Incarnation isn’t about survival until we can escape this rock and get to heaven. It’s about flourishing–cultivating all of the order, beauty, and abundance of the Kingdom we can here and now. This world matters to God. It’s not just his first failed attempt that he’s planning to throw away so he can start over. We do not worship a God who replaces, but a God who redeems. To follow the Incarnation of Jesus means to seek the flourishing of this world and our neighbors within it, and not simply survive an unfortunate circumstance.
CONCLUSION
Friends, in the last century we have seen the church move beyond the Exodus model of cultural disengagement toward the Exile model of cultural activism. But we cannot remain there. We must continue forward to a model rooted in the New Testament; one that is centered on Christ. We must become people of Incarnation. That means choosing this world; embracing this time and this place as our calling from God. It means engaging not to preserve or advance our community, but engaging for the sake of others. And it means seeking more than mere survival, but the flourishing of all.
But this kind of cultural engagement can only happen when we see the world with new eyes. Not as a dangerous and threatening place that drives us through fear; that contracts us inward in a posture of self-preservation and control. But as a God-with-us world in which he will never leave us or forsake us; a perfectly safe world in which neither a Roman cross or an assassin’s bullet can snatch us from God’s hand. We must see a world in which we are set free from every fear so that we can give our lives in love even to those who call us their enemy.

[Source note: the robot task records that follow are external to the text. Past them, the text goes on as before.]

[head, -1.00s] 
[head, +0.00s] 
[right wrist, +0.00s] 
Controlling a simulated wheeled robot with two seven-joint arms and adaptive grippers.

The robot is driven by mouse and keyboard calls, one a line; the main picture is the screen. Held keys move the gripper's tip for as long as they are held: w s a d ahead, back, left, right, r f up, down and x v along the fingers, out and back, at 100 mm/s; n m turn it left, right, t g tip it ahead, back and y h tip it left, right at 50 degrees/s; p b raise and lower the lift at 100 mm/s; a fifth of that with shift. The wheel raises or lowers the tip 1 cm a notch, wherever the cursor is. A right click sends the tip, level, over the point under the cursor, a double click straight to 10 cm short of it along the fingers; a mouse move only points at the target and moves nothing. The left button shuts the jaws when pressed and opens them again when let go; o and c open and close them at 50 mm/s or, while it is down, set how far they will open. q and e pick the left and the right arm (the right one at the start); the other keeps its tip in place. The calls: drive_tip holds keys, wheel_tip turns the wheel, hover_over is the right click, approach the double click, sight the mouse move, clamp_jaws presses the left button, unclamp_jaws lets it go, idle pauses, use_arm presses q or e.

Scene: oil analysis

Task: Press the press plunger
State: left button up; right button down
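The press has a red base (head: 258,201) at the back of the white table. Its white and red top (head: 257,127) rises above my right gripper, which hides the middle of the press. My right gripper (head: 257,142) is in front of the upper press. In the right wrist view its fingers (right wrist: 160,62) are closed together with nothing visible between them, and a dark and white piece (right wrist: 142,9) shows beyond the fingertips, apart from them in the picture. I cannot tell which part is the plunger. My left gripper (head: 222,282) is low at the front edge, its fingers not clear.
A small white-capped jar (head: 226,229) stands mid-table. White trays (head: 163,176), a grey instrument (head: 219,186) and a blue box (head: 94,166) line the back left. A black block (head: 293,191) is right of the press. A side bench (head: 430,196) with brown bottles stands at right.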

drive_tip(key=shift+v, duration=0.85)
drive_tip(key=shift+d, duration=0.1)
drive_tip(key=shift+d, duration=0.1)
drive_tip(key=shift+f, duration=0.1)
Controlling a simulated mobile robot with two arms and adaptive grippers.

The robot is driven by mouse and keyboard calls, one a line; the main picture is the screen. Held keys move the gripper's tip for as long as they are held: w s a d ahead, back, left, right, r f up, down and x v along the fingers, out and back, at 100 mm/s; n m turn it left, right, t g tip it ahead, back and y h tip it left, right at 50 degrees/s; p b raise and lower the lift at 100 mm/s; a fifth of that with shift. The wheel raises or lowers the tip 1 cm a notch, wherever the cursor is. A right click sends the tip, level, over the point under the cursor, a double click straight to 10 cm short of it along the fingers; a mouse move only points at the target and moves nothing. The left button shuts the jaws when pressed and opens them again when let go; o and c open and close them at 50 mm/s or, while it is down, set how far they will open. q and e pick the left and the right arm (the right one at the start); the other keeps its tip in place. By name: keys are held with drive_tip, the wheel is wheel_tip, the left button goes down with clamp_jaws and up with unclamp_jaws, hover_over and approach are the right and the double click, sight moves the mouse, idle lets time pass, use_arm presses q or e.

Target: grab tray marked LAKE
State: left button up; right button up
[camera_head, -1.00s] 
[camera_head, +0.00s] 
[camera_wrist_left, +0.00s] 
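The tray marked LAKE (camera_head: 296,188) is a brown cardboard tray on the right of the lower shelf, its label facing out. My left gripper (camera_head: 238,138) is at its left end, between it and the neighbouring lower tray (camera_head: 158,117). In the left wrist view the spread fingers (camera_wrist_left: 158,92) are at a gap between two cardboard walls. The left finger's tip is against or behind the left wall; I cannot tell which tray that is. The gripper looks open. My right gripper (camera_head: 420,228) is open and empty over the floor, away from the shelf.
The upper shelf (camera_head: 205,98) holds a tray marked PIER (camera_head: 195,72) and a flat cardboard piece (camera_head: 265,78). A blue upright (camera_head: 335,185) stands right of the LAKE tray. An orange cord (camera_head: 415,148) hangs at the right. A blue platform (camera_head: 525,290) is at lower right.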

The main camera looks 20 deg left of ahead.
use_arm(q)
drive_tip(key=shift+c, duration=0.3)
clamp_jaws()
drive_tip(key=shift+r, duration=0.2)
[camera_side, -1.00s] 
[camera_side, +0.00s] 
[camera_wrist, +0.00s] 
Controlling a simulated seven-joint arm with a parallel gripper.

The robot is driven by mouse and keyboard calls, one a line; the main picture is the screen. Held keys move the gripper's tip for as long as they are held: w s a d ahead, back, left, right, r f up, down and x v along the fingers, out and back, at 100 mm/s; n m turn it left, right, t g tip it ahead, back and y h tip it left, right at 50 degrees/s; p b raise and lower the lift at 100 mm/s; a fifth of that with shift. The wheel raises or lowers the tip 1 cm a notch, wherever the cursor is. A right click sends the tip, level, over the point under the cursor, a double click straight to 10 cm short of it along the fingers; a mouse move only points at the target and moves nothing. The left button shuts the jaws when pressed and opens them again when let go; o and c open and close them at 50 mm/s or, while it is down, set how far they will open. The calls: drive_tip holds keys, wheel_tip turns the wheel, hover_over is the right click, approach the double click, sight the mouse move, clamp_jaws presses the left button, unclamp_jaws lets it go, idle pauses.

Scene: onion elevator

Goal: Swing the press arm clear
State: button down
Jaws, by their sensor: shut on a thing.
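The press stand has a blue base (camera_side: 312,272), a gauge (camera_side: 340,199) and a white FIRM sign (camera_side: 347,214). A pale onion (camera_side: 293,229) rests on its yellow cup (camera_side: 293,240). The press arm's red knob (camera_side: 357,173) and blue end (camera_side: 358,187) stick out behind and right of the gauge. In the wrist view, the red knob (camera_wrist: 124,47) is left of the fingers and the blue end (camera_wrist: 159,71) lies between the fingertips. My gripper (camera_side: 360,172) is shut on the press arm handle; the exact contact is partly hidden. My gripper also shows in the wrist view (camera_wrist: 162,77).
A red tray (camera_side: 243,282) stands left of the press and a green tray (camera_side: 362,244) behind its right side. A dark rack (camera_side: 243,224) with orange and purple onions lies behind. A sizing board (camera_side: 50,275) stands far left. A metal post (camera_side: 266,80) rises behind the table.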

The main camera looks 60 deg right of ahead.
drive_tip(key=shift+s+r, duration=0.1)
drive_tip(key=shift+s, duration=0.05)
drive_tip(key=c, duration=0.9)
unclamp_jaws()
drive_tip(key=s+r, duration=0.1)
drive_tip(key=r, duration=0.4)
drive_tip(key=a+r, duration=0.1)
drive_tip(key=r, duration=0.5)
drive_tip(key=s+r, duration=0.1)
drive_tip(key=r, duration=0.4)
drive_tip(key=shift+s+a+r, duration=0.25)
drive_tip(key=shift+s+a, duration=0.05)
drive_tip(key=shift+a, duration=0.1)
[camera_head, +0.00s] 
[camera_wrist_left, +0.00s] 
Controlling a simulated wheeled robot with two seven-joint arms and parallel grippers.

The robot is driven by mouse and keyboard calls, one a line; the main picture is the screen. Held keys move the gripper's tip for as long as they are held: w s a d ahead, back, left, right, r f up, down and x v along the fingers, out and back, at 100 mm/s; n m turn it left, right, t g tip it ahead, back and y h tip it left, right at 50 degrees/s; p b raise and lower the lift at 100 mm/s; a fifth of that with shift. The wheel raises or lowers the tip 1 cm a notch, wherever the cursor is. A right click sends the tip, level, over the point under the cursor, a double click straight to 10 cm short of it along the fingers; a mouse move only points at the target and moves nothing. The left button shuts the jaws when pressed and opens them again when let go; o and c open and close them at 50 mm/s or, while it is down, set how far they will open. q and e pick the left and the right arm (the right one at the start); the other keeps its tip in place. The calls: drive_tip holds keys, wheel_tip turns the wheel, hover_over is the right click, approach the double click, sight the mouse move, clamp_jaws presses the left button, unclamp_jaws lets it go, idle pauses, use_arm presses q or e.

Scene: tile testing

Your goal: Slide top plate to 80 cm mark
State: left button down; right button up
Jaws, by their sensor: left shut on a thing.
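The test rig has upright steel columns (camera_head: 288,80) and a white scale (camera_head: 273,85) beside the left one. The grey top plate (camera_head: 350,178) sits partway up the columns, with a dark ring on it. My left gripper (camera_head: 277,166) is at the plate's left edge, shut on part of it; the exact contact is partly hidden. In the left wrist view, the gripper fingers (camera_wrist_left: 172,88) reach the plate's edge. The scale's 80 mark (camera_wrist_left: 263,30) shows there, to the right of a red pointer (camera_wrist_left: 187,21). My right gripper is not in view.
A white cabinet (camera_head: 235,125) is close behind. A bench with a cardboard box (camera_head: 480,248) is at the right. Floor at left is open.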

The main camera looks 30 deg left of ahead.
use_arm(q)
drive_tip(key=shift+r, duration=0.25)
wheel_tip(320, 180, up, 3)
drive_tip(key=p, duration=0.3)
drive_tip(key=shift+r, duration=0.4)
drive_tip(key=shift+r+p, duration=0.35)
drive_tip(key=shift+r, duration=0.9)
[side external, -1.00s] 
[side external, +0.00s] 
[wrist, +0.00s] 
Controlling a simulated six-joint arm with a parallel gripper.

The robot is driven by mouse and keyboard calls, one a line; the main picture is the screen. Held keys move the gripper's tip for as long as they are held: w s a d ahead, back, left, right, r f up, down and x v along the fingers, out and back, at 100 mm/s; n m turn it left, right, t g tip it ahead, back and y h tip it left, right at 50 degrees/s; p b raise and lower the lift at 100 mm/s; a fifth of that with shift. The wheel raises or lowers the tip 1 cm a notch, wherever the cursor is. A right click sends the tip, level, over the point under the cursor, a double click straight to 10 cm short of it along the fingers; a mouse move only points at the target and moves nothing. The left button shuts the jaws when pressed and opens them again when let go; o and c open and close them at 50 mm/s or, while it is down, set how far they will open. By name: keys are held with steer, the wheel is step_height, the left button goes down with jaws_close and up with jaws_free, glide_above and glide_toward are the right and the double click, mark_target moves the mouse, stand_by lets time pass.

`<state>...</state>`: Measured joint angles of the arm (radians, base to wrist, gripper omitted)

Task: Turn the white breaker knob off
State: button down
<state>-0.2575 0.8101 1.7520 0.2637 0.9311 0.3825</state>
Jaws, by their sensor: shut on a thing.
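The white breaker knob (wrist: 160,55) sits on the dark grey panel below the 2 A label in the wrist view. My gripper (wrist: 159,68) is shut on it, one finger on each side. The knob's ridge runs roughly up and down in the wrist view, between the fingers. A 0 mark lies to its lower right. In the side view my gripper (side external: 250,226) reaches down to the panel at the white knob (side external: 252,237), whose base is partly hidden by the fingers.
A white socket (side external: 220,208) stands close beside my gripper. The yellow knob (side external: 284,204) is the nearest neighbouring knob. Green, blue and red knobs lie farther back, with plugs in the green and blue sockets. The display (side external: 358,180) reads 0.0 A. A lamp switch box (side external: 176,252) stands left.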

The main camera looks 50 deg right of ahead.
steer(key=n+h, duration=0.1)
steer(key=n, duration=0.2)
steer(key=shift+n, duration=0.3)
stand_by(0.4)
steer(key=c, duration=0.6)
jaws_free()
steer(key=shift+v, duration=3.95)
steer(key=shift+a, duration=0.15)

How do we receive these new eyes? Exactly as the hymn says–by God’s amazing grace. It is only as we draw near to him and experience his presence that we will come to see the world differently. So, while we are here to talk about making the invisible kingdom visible, amid our strategizing and planning, let’s also be in prayer for ourselves and the Church. Let’s call upon God to shed his grace upon us, that we might be freed from fear, transformed by his love, and be given new eyes. Only then we will be able to truly sing, “I was blind, but now I see.” Amen.